Energy—water, steam, electricity—was the main target. The mill was built in 1880 and is one of the oldest operating paper mills in the US. Management realized improvement had to be made to ensure the mill’s future; the project also provided immense environmental benefits.
The mill now produces 85,000 tpy of uncoated printing and writing grades using a 100 percent recycled furnish. There are two 1940s-vintage paper machines (Pusey & Jones), which have gone through numerous upgrades over the years. “There’s not much original stuff left,” notes American Eagle CEO Mike Grimm.
Its main market segment is recycled copy paper. American Eagle can take advantage of many government (local, state, federal) regulations that mandate the use of recycled content in the paper that “tax-supported offices” buy. “We’ve grown rapidly in this segment recently,” Grimm says. The mill also produces general offset, envelope, and some colored paper grades, as well as private label paper.
Project Phoenix addressed multiple issues facing the mill. Grimm lists the three biggest risks:
• Power boiler;
• Steam turbine generator;
• Proprietary frequency converter.
The mill’s frequency converter was the only one of its type in the world. As Grimm points out, “If it had failed, it would have been catastrophic for continuity.”
There were also issues with the insurer, which wanted changes to the electrical system.
A consultant had done an EPC study earlier, but came in with a price tag of US$15-16 million. Management decided to design the project in-house, although a general contractor was hired. “We had a great team with great buy-in at all levels of the organization,” Grimm says.
The process began in 2013 with a lot of evaluation. The mill was spending about US$12 million annually on steam, power generation and purchased power. As the team went through the mill, it started to discover it had opened a “can of worms” because of the equipment inefficiency (too big, too old). Basically, the three main pieces—boiler, steam turbine generator, old static frequency converter—were due to fail and if any one of the three did, the mill would need to be shut.
“We also realized how much steam we need to run the paper machines and this put us in the direction of a package boiler,” Grimm adds.
The project team studied multiple alternatives and made technical decisions by early 2015. To get through the capitalization of the project, ownership had to be restructured. In June/July 2015, orders for the larger equipment were placed.
Construction started in February 2016. Luckily, an existing building was able to house the new package boiler. The new Babcock & Wilcox natural gas-fired package boiler looks like it was made for the space, Grimm says. The new boiler and frequency converter were turned on in mid-July 2016. Total cost was US$8 million. It should be noted that the project was all debt or equity financed; there were no grants received.
Spread over 30 acres and once housing five paper machines, the mill was oversized for what it had become. For example, the power infrastructure was expanded in 1957 with the installation of a Babcock & Wilcox coke boiler that could generate 250,000 lb/hr of steam. It fed a 6-MW Westinghouse generator.

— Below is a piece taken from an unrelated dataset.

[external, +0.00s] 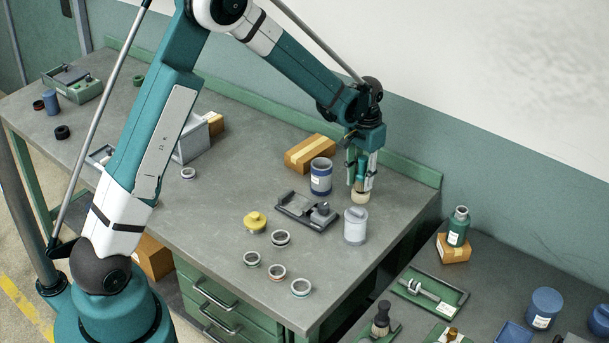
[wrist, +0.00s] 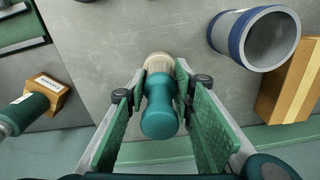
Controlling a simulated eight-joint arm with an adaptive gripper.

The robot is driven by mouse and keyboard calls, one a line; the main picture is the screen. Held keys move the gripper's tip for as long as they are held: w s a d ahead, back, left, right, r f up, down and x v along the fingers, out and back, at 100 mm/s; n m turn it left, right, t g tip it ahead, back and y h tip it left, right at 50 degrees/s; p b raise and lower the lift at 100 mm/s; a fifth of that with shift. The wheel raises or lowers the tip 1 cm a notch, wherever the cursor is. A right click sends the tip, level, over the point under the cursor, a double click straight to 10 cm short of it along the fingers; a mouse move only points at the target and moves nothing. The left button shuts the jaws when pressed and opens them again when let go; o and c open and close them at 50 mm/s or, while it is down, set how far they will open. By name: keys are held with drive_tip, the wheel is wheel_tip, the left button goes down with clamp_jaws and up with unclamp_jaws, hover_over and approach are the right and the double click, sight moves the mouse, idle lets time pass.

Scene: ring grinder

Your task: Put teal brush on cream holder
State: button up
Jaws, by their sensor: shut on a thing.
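The teal brush (wrist: 160,112) is between the fingers of my gripper (wrist: 161,90) in the wrist view, its rounded handle toward the camera and its pale bristles pointing away. In the external view my gripper (external: 361,182) is shut on the brush near the back right corner of the grey bench. The pale bristle end (external: 360,197) points down; I cannot tell whether it touches the bench top. The handle is mostly hidden by the fingers there. I cannot make out a clearly cream holder in either view.
A grey canister (external: 355,226), a blue-banded cup (external: 320,177) and a cardboard box (external: 310,153) stand close to my gripper. Several rings and a yellow-knobbed piece (external: 255,221) lie nearer the front. A second bench on the right holds a green bottle (external: 458,227) and a dark brush (external: 381,318).

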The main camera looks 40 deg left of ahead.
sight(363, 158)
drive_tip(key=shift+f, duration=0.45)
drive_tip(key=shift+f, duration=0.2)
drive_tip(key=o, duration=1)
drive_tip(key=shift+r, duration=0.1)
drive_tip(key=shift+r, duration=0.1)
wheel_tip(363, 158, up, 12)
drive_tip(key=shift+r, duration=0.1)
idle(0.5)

“We were sized for a much larger operation. It was too big a system for a small mill,” Grimm adds. “When we did the study we realized we were oversized, so the economic factor alone was a spur. Then the environmental factor was a whole other story.”
The new boiler can generate 125,000 lb/hr of 200 psi steam. It is running at about 70 percent capacity at present, which is the way it was designed for the mill. One of the main aims was to match steam capacity with steam needs.
American Eagle worked with the local utility to shut the mill’s power generating capacity and instead buy power from the grid. Before the US adopted 60 Hz as a national standard frequency for the electrical grid, some power utilities operated on a frequency of their own choice (in Pennsylvania, 25 Hz was quite common). This means companies established before this nationwide standard had electrical equipment that operated on a different frequency and were incompatible with the power grid. This was the case for American Eagle—it was built in 1880, long before the national standard was set. With its equipment operating on a 25 Hz frequency, the facility was incompatible with the 60 Hz distribution grid.
To solve this problem, the paper mill used a steam turbine that powered the facility at a 25 Hz frequency and allowed the equipment to run. While using the generator was more economically viable than upgrading all of the motors and machinery, maintaining and operating the steam generator to produce electrical power was becoming cost prohibitive.
To help reduce operating costs and maintenance, ABB was asked to supply American Eagle with a static frequency converter (SFC) to source power from the 60 Hz grid and convert it to 25 Hz. This would enable the generator to more efficiently power the facility and equipment. ABB delivered two SFC units, each rated at 2 MVA, housed in 40-ft NEMA-rated containers. Each container included all the ancillary equipment required to connect the SFC units to the grid and deliver power to the facility. The protection cabinet, input and output transformers, power electronics, and control cabinet were integrated into compact containers, offering simple installation and a plug-and-play approach.
The new ABB frequency converters and load center power-factor capacitors were designed and installed to condition 100 percent of the electrical load of the mill. In all, this saves about 2.7 million kWh/yr. Before the new system came into place, the mill had four Westinghouse turbine generators, one dating back to 1917.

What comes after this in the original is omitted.